__What you have to do__. Quote every line as written. Omit pictures.

__Extracted entries__.
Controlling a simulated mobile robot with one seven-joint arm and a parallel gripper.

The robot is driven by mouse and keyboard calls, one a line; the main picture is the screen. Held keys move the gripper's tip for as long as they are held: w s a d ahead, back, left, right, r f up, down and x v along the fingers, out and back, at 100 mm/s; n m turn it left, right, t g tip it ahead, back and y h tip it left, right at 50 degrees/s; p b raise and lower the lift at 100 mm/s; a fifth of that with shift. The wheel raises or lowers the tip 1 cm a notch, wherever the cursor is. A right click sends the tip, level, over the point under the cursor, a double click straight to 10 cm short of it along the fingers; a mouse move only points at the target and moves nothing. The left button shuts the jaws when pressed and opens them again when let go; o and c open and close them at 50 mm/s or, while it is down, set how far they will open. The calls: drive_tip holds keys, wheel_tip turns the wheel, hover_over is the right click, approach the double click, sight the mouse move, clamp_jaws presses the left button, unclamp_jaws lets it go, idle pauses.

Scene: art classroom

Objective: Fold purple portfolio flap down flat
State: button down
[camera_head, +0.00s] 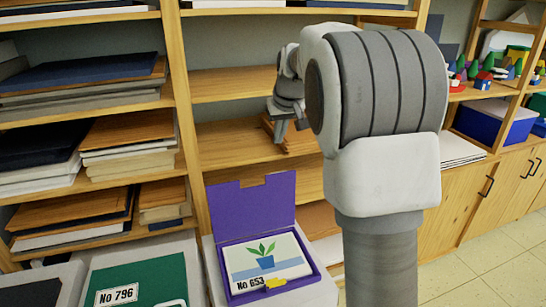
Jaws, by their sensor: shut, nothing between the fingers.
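The purple portfolio (312,278) lies open on a pale surface at the lower middle. Its purple flap (252,208) stands raised at the back edge, with a notch in its top. Inside lies a white sheet (285,250) with a plant in a blue pot and the label "No 653". A yellow piece (273,285) sits at the front edge. My gripper (286,132) is small in view, shut and empty, in front of the middle shelves. It appears above and behind the flap, apart from it. My arm hides part of the shelves to the right.
A green portfolio (120,277) labelled "No 796" lies to the left. Shelves with stacked boards (75,85) stand behind on the left. A small wooden item (297,140) sits on the shelf by my gripper. A blue bin (490,122) and cabinets stand right; floor is clear there.

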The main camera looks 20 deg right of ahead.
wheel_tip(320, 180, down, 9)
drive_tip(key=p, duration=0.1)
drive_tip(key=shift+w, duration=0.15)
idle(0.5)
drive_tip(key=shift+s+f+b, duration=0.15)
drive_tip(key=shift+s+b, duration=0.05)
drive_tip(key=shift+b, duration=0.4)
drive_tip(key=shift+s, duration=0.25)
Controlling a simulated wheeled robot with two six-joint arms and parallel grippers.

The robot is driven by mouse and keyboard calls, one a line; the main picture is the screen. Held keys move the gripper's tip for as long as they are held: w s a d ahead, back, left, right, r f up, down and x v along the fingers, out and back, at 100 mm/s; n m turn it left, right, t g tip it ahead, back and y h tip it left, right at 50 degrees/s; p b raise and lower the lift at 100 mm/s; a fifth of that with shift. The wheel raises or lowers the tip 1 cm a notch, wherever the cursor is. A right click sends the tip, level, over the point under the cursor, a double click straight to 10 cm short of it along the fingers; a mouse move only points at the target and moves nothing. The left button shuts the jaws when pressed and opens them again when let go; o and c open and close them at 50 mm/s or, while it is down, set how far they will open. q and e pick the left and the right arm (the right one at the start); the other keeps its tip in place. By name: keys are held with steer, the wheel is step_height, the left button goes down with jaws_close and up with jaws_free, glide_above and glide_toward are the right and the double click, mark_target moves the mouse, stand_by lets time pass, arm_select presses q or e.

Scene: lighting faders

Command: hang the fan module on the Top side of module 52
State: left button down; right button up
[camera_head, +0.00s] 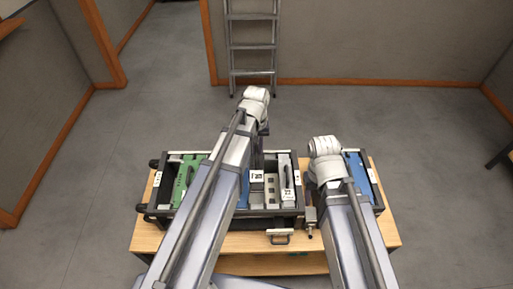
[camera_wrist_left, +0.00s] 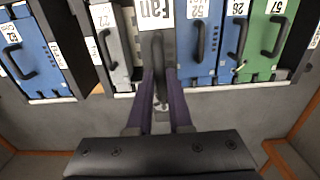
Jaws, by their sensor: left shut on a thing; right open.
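The fan module (camera_wrist_left: 155,12) carries a large white label reading "Fan" in the left wrist view. My left gripper (camera_wrist_left: 160,78) is shut on its dark handle (camera_wrist_left: 158,58). The label looks larger than its neighbours, so the module seems raised above the rack. In the head view a white-labelled block (camera_head: 257,177) below my left forearm appears to be it.
A larger rack (camera_head: 302,178) holds a green module (camera_head: 187,178), blue modules and grey module 22 (camera_head: 289,193). A second rack with a blue module (camera_head: 357,181) stands to its right on the wooden table (camera_head: 385,240). A ladder (camera_head: 251,55) leans on the back wall.

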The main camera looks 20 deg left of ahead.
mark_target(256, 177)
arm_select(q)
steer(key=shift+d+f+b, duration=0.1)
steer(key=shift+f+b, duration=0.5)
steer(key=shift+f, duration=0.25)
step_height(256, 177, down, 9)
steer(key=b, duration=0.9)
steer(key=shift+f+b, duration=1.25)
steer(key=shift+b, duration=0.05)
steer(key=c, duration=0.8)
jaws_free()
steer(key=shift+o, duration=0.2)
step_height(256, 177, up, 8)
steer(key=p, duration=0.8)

__Solution to the problem__.
Controlling a simulated mobile robot with one seven-joint arm and a parallel gripper.

The robot is driven by mouse and keyboard calls, one a line; the main picture is the screen. Held keys move the gripper's tip for as long as they are held: w s a d ahead, back, left, right, r f up, down and x v along the fingers, out and back, at 100 mm/s; n m turn it left, right, t g tip it ahead, back and y h tip it left, right at 50 degrees/s; p b raise and lower the lift at 100 mm/s; a fifth of that with shift. The wheel raises or lowers the tip 1 cm a notch, wherever the cursor is. A right click sends the tip, level, over the point under the cursor, a double click straight to 10 cm short of it along the fingers; a mouse move only points at the target and moves nothing. The left button shuts the jaws when pressed and opens them again when let go; o and c open and close them at 50 mm/s or, while it is down, set how far they will open. The calls: drive_tip holds keys, wheel_tip turns the wheel, hover_over is the right click, approach the double click, sight the mouse move, clamp_jaws presses the left button, unclamp_jaws lets it go, idle pauses.

Scene: art classroom

Objective: Fold purple portfolio flap down flat
State: button down
[camera_head, +0.00s] 
Jaws, by their sensor: shut, nothing between the fingers.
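The purple portfolio (312,278) lies open on a pale surface at the lower middle. Its purple flap (252,208) stands raised at the back edge, with a notch in its top. Inside lies a white sheet (285,250) with a plant in a blue pot and the label "No 653". A yellow piece (273,285) sits at the front edge. My gripper (286,132) is small in view, shut and empty, in front of the middle shelves. It appears above and behind the flap, apart from it. My arm hides part of the shelves to the right.
A green portfolio (120,277) labelled "No 796" lies to the left. Shelves with stacked boards (75,85) stand behind on the left. A small wooden item (297,140) sits on the shelf by my gripper. A blue bin (490,122) and cabinets stand right; floor is clear there.

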The main camera looks 20 deg right of ahead.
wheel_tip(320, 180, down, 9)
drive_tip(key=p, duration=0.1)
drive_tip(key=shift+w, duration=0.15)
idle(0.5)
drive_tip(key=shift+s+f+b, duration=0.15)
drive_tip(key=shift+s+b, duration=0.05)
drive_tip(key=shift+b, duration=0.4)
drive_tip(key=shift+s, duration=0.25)
Controlling a simulated wheeled robot with two six-joint arms and parallel grippers.

The robot is driven by mouse and keyboard calls, one a line; the main picture is the screen. Held keys move the gripper's tip for as long as they are held: w s a d ahead, back, left, right, r f up, down and x v along the fingers, out and back, at 100 mm/s; n m turn it left, right, t g tip it ahead, back and y h tip it left, right at 50 degrees/s; p b raise and lower the lift at 100 mm/s; a fifth of that with shift. The wheel raises or lowers the tip 1 cm a notch, wherever the cursor is. A right click sends the tip, level, over the point under the cursor, a double click straight to 10 cm short of it along the fingers; a mouse move only points at the target and moves nothing. The left button shuts the jaws when pressed and opens them again when let go; o and c open and close them at 50 mm/s or, while it is down, set how far they will open. q and e pick the left and the right arm (the right one at the start); the other keeps its tip in place. By name: keys are held with steer, the wheel is step_height, the left button goes down with jaws_close and up with jaws_free, glide_above and glide_toward are the right and the double click, mark_target moves the mouse, stand_by lets time pass, arm_select presses q or e.

Scene: lighting faders

Command: hang the fan module on the Top side of module 52
State: left button down; right button up
[camera_head, +0.00s] 
[camera_wrist_left, +0.00s] 
Jaws, by their sensor: left shut on a thing; right open.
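The fan module (camera_wrist_left: 155,12) carries a large white label reading "Fan" in the left wrist view. My left gripper (camera_wrist_left: 160,78) is shut on its dark handle (camera_wrist_left: 158,58). The label looks larger than its neighbours, so the module seems raised above the rack. In the head view a white-labelled block (camera_head: 257,177) below my left forearm appears to be it.
A larger rack (camera_head: 302,178) holds a green module (camera_head: 187,178), blue modules and grey module 22 (camera_head: 289,193). A second rack with a blue module (camera_head: 357,181) stands to its right on the wooden table (camera_head: 385,240). A ladder (camera_head: 251,55) leans on the back wall.

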The main camera looks 20 deg left of ahead.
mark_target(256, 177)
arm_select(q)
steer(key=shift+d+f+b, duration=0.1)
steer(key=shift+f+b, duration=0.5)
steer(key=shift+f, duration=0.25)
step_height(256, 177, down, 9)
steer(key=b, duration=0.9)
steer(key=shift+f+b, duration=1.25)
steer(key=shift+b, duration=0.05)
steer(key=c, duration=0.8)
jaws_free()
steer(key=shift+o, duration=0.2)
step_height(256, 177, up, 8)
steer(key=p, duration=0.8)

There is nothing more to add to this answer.